Identify all lines of the data containing the string "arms" and copy them.

[Entries from a robot dataset]
-- Start --
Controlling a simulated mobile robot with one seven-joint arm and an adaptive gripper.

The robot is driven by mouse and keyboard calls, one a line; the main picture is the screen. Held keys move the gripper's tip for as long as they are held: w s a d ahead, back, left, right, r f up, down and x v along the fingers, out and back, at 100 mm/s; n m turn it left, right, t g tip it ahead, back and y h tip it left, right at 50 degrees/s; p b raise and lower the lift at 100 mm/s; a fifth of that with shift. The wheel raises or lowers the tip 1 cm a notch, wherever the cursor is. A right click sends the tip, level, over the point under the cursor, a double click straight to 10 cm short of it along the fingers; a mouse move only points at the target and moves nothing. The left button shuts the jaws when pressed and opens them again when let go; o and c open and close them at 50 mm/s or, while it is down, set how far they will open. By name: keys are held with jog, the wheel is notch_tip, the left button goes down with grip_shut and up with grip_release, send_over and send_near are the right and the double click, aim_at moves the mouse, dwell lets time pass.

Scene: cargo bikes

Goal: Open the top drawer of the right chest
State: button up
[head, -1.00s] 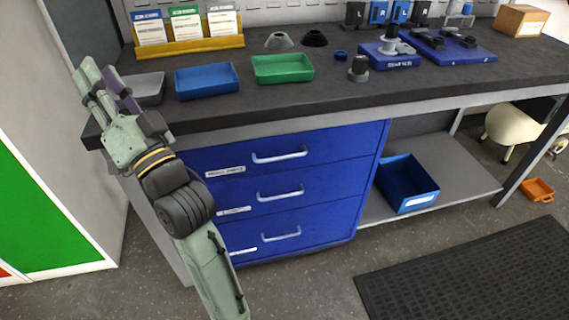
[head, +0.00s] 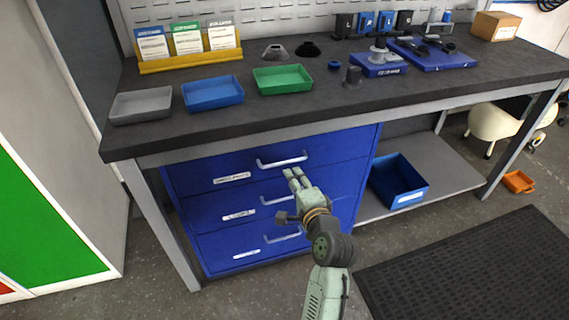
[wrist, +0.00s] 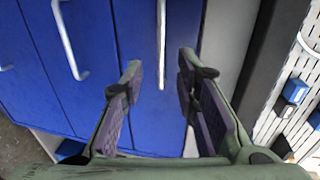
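One blue chest (head: 195,205) with three drawers stands under the workbench; I see no second chest. Its top drawer (head: 205,172) is shut, with a pale bar handle (head: 282,161) and a white label. My gripper (head: 292,176) is in front of the chest, its fingertips just below the top handle in the head view. In the wrist view my gripper (wrist: 159,72) is open and empty. The top handle (wrist: 161,42) shows between the fingers, beyond the tips, seemingly not touched. The middle handle (wrist: 68,40) is to the left.
The grey workbench top (head: 330,105) overhangs the chest; blue (head: 212,93), green (head: 283,78) and grey (head: 140,106) trays stand on it. A blue bin (head: 398,182) sits on the low shelf at right. The floor in front holds a black mat (head: 460,270).

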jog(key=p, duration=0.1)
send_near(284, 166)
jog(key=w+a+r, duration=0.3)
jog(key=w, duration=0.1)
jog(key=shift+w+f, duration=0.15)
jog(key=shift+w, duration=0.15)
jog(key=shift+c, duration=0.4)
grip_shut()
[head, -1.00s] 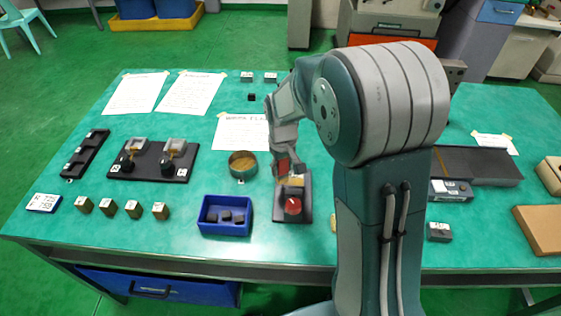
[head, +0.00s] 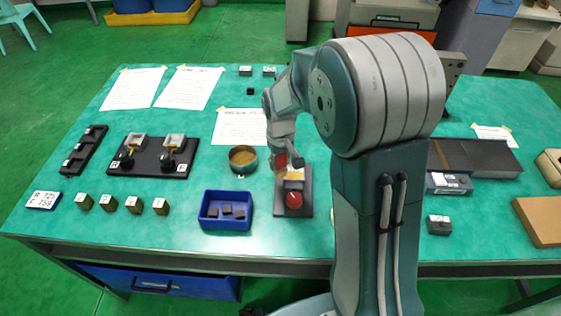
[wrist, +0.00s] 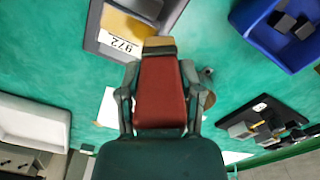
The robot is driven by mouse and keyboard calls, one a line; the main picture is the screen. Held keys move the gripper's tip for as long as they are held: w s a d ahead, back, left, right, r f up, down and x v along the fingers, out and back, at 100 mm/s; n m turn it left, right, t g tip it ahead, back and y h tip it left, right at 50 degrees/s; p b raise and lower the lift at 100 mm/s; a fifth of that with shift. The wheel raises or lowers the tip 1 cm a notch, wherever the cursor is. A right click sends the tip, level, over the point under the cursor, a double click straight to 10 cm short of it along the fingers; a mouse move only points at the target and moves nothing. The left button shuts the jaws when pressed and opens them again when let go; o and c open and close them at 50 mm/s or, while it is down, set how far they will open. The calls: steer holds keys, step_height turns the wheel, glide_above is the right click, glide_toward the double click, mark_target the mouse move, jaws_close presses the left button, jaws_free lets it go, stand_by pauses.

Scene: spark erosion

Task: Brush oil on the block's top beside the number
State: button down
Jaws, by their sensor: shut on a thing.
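My gripper (wrist: 158,108) is shut on a brush with a red handle (wrist: 159,90) and tan bristles (wrist: 158,43). In the head view the red handle (head: 282,160) points down over the holder. The brass-coloured block (wrist: 128,27) sits in a dark grey holder (wrist: 103,49). Its white label reads 972, upside down in the wrist view. The bristles overlap the block's edge just right of the label there; I cannot tell if they touch. In the head view the block (head: 293,175) is partly hidden by the brush, behind a red knob (head: 294,199).
A round tin with yellowish contents (head: 243,157) stands left of the holder. A blue bin (head: 224,224) with dark pieces is at front left. Several small blocks (head: 134,208) and a dark double fixture (head: 150,157) stand further left. Paper sheets (head: 240,127) lie behind.

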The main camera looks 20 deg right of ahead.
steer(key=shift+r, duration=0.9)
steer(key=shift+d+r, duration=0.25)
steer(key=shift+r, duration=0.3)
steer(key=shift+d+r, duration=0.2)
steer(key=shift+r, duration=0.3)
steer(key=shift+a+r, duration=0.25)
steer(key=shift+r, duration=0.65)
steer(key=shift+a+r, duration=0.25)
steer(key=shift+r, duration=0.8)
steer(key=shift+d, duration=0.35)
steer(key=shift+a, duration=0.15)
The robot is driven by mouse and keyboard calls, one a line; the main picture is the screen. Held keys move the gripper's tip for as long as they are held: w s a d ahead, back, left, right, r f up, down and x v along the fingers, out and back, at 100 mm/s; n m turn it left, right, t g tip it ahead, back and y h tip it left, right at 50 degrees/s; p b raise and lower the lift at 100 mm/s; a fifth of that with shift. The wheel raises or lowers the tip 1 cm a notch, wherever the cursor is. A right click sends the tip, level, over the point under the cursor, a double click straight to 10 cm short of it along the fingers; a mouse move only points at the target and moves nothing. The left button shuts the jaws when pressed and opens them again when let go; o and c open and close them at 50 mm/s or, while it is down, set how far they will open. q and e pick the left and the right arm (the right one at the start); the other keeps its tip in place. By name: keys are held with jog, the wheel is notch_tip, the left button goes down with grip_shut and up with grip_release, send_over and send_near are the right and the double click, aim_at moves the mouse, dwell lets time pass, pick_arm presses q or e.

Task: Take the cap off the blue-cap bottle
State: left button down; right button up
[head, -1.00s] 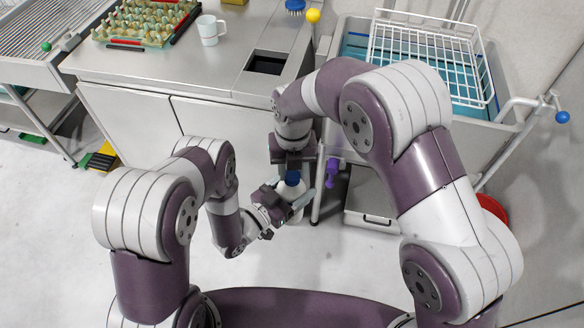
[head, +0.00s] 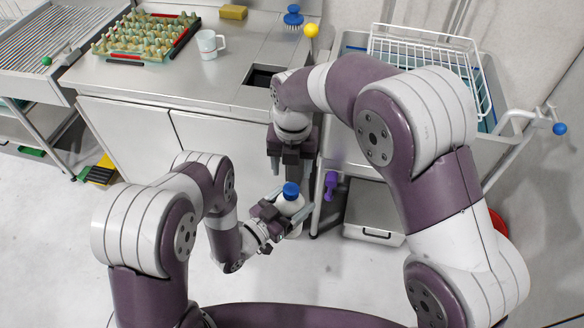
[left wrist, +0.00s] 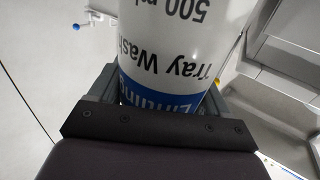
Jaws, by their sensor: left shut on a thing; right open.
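The bottle (head: 289,204) is white with a blue cap (head: 291,189) on its top, and stands about upright in the air. My left gripper (head: 287,217) is shut around the bottle's body from the left. In the left wrist view the bottle (left wrist: 185,45), with its blue band and "Tray Wash" lettering, fills the space between the jaws. My right gripper (head: 291,174) points down just above the cap. It is open, and the cap appears to be below its fingers, not between them.
A cart with a white wire rack (head: 425,55) and a hanging purple spray trigger (head: 330,185) stands close on the right.

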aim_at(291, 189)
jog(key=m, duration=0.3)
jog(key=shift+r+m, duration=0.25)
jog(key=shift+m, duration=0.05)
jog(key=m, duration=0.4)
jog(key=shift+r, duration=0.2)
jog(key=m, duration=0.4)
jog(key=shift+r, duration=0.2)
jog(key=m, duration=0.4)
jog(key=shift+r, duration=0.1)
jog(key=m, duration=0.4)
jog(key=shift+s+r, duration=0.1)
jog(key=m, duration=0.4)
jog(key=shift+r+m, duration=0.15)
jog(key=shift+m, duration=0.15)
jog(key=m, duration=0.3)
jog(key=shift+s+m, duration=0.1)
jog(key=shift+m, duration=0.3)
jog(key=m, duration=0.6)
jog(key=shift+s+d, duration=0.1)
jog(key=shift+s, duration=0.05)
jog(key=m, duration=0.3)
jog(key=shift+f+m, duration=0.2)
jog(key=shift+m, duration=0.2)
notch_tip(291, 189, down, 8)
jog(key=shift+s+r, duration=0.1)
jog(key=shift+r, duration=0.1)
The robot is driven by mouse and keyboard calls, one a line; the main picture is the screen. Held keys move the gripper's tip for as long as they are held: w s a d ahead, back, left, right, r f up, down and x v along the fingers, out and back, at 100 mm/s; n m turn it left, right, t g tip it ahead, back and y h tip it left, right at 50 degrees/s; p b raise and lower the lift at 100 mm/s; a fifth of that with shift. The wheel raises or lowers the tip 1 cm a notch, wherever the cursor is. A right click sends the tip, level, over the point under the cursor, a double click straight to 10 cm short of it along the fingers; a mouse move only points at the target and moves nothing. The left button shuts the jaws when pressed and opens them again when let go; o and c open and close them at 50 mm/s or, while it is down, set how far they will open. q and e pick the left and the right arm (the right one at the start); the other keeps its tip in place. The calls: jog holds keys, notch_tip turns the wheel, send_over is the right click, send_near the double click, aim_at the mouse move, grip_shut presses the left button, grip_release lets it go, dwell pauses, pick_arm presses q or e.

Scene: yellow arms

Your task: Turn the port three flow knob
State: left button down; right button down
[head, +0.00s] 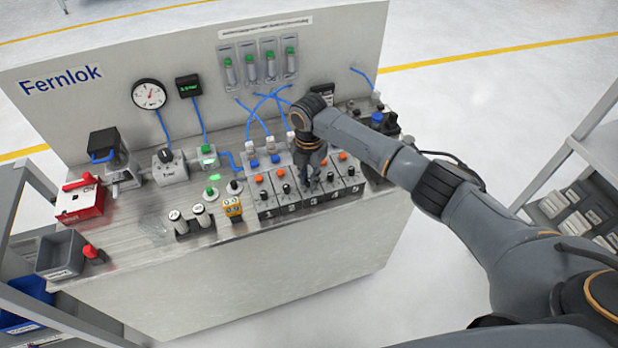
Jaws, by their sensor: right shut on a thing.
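The valve block (312,203) on the bench has a row of numbered ports, each with a small black flow knob and an orange button. My right gripper (311,186) points down over port three and is shut on its flow knob, which its fingers mostly hide. How far the knob is turned cannot be told. The port one knob (264,194), port two knob (287,188), port four knob (331,177) and port five knob (351,171) stand free on either side. My left gripper is not in view.
Blue tubes (262,108) rise behind the valve block to the back panel (120,50). A pressure gauge (149,94) hangs on that panel. A red box (80,200) and a grey bin (62,254) are at the bench's left. Shelves (590,170) stand at the right.

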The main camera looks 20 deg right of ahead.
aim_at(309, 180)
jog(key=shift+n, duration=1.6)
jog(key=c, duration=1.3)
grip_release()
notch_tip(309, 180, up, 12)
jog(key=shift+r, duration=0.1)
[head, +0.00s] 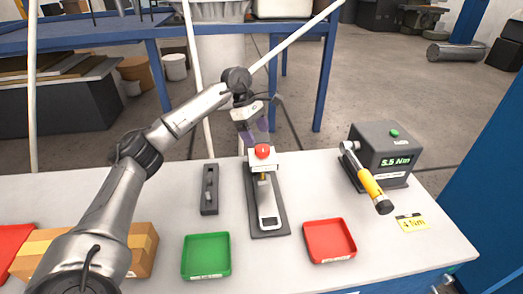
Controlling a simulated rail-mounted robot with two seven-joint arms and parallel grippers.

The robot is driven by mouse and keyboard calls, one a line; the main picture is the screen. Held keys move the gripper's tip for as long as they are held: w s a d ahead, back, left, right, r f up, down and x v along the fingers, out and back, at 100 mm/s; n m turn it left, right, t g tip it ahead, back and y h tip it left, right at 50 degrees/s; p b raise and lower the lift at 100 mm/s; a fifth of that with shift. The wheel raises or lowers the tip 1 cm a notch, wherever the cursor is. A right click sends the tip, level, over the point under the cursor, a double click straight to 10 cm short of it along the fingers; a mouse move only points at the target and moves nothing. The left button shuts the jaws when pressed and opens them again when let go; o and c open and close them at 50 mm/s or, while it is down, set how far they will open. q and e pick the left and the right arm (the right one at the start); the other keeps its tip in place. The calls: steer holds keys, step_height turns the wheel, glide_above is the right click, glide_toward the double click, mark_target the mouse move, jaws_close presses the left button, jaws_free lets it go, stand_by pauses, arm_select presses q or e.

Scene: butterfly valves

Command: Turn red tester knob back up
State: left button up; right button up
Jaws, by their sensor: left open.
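The red knob (263,151) sits on top of a white block at the far end of a dark tester plate (277,205). A yellow piece shows just below the white block, and a pale lever with a rectangular end runs down the plate toward the front. My left gripper (254,137) is open, just above and behind the knob in the picture. Its fingertips are small and partly hidden by the block, so I cannot tell whether they touch the knob. My right gripper is not in view.
A narrow dark fixture (210,190) lies left of the tester. A green tray (206,256) and a red tray (330,241) stand in front. A dark box reading 5.5 Nm (384,150), a yellow-handled wrench (369,182) and a yellow label (411,223) are at right.

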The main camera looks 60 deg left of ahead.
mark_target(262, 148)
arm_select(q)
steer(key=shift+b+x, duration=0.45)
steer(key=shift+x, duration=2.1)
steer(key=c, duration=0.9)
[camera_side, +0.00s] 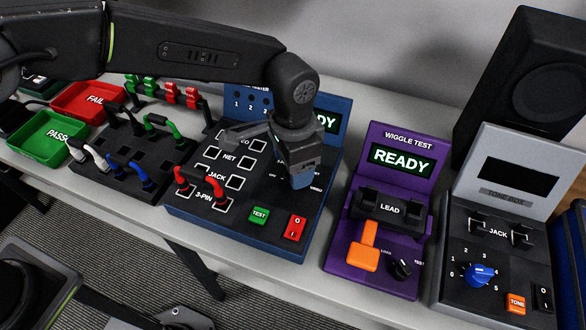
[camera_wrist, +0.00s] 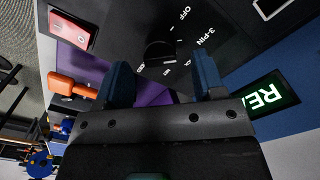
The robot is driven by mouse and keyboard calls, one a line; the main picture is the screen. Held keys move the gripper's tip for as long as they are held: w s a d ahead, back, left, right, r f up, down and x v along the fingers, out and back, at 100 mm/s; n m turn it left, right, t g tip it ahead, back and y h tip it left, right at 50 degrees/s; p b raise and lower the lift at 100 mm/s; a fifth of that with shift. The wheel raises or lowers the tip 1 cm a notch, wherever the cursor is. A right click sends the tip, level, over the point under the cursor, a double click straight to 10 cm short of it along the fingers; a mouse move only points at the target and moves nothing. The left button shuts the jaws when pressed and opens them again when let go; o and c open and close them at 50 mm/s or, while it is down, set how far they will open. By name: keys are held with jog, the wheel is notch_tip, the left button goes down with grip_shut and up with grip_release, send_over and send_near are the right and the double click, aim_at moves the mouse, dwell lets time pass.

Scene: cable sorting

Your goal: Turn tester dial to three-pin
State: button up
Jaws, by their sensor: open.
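The blue cable tester (camera_side: 262,245) stands mid-table with a lit screen, part of which reads "DY" past my arm. A red cable (camera_side: 201,180) sits across its 3-PIN sockets. My gripper (camera_side: 297,178) is open above the tester's right half and hides the dial in the side view. In the wrist view, the round black dial (camera_wrist: 160,52) lies ahead, between the lines of my two apart fingers (camera_wrist: 163,82). Labels "OFF" and "3-PIN" show around it. Its pointer is too dark to read, and I cannot tell whether the fingers touch it.
Right of the tester stand the purple wiggle tester (camera_side: 372,272) with an orange lever (camera_side: 366,248), and the grey tone box (camera_side: 460,295). A rack (camera_side: 128,180) of cables and the green PASS (camera_side: 45,138) and red FAIL (camera_side: 85,100) trays are left.

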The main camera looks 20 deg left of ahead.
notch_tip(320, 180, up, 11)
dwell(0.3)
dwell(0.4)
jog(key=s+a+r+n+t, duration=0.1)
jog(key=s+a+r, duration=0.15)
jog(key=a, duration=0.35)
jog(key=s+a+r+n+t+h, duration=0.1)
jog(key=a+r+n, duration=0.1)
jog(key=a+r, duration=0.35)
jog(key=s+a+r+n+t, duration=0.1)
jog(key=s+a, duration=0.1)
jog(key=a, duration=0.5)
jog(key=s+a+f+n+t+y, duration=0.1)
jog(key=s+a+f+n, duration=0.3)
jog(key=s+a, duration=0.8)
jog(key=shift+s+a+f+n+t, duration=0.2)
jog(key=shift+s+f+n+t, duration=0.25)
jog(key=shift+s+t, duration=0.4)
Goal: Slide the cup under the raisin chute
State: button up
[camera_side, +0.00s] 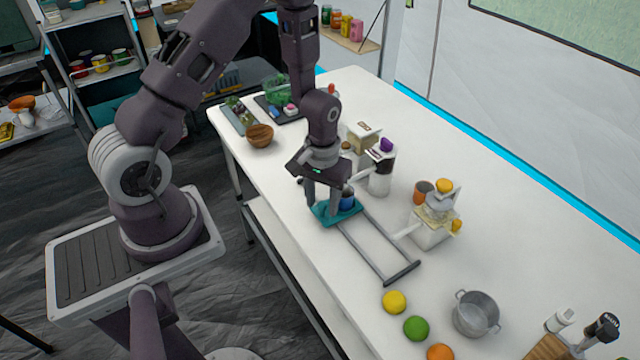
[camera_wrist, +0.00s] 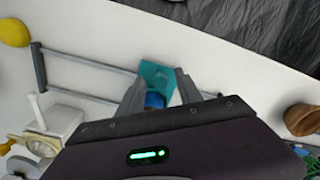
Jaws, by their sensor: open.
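A blue cup (camera_side: 347,198) stands on a teal sliding plate (camera_side: 322,213) at the far end of two grey rails (camera_side: 362,252). My gripper (camera_side: 324,204) is low over the plate, its open fingers on either side of the cup. In the wrist view the cup (camera_wrist: 155,101) shows between the fingers (camera_wrist: 160,78), partly hidden by the gripper body; contact cannot be told. Dispensers stand along the rails: one with a purple top (camera_side: 381,168) and a white one with yellow parts (camera_side: 432,230). Which one is the raisin chute cannot be told.
The rails run towards the near right and end at a dark crossbar (camera_side: 403,273); the track looks clear. A brown cup (camera_side: 423,191), a metal pot (camera_side: 476,313), and yellow (camera_side: 394,302), green and orange fruit stand nearby. A wooden bowl (camera_side: 260,136) is behind.

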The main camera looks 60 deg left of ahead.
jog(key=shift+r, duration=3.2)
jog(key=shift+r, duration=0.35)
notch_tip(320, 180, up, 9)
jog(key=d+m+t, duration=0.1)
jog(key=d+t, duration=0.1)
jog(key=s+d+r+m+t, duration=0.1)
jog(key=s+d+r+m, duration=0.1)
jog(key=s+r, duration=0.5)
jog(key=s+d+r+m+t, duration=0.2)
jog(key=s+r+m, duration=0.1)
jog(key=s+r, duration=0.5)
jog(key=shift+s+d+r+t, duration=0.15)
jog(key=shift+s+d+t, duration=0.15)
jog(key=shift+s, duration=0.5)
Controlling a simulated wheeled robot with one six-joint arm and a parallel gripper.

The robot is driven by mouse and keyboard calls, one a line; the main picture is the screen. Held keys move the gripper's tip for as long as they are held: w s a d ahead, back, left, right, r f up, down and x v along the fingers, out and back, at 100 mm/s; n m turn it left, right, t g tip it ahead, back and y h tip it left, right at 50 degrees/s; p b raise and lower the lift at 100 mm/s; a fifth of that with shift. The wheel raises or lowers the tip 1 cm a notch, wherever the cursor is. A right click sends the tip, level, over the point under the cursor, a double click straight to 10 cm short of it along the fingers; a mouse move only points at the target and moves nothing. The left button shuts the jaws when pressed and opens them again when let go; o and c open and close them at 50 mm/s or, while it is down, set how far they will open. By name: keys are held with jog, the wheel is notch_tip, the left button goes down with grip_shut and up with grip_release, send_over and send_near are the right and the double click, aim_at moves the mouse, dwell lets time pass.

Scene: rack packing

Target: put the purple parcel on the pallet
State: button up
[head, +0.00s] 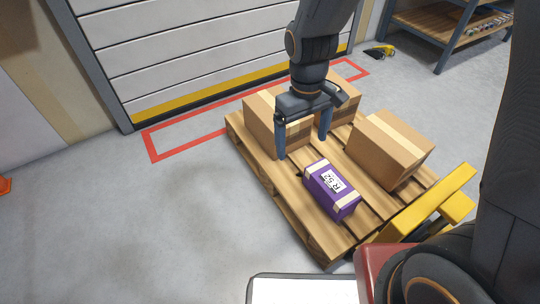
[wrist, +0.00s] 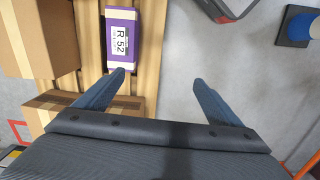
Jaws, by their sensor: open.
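The purple parcel (head: 331,190), with cream end bands and a white R 52 label, lies on the wooden pallet (head: 305,222) near its front. In the wrist view the parcel (wrist: 122,62) sits on the pallet slats (wrist: 148,45), beyond and to the left of the gap between my fingers. My gripper (head: 302,148) is open and empty, above the pallet and behind the parcel in the head view. In the wrist view my gripper (wrist: 158,78) has both fingertips apart, with grey floor and the pallet edge below. Neither finger visibly holds the parcel.
Cardboard boxes stand on the pallet: one at the back left (head: 262,122), one at the right (head: 390,148), and one partly behind my gripper. A yellow pallet-jack part (head: 425,205) is at the pallet's right. Open floor (head: 190,220) lies left. A workbench (head: 440,30) stands far right.
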-- End --
## Correct output
Scene: yellow arms
Controlling a simulated rail-mounted robot with two seven-joint arms and parallel grippers.

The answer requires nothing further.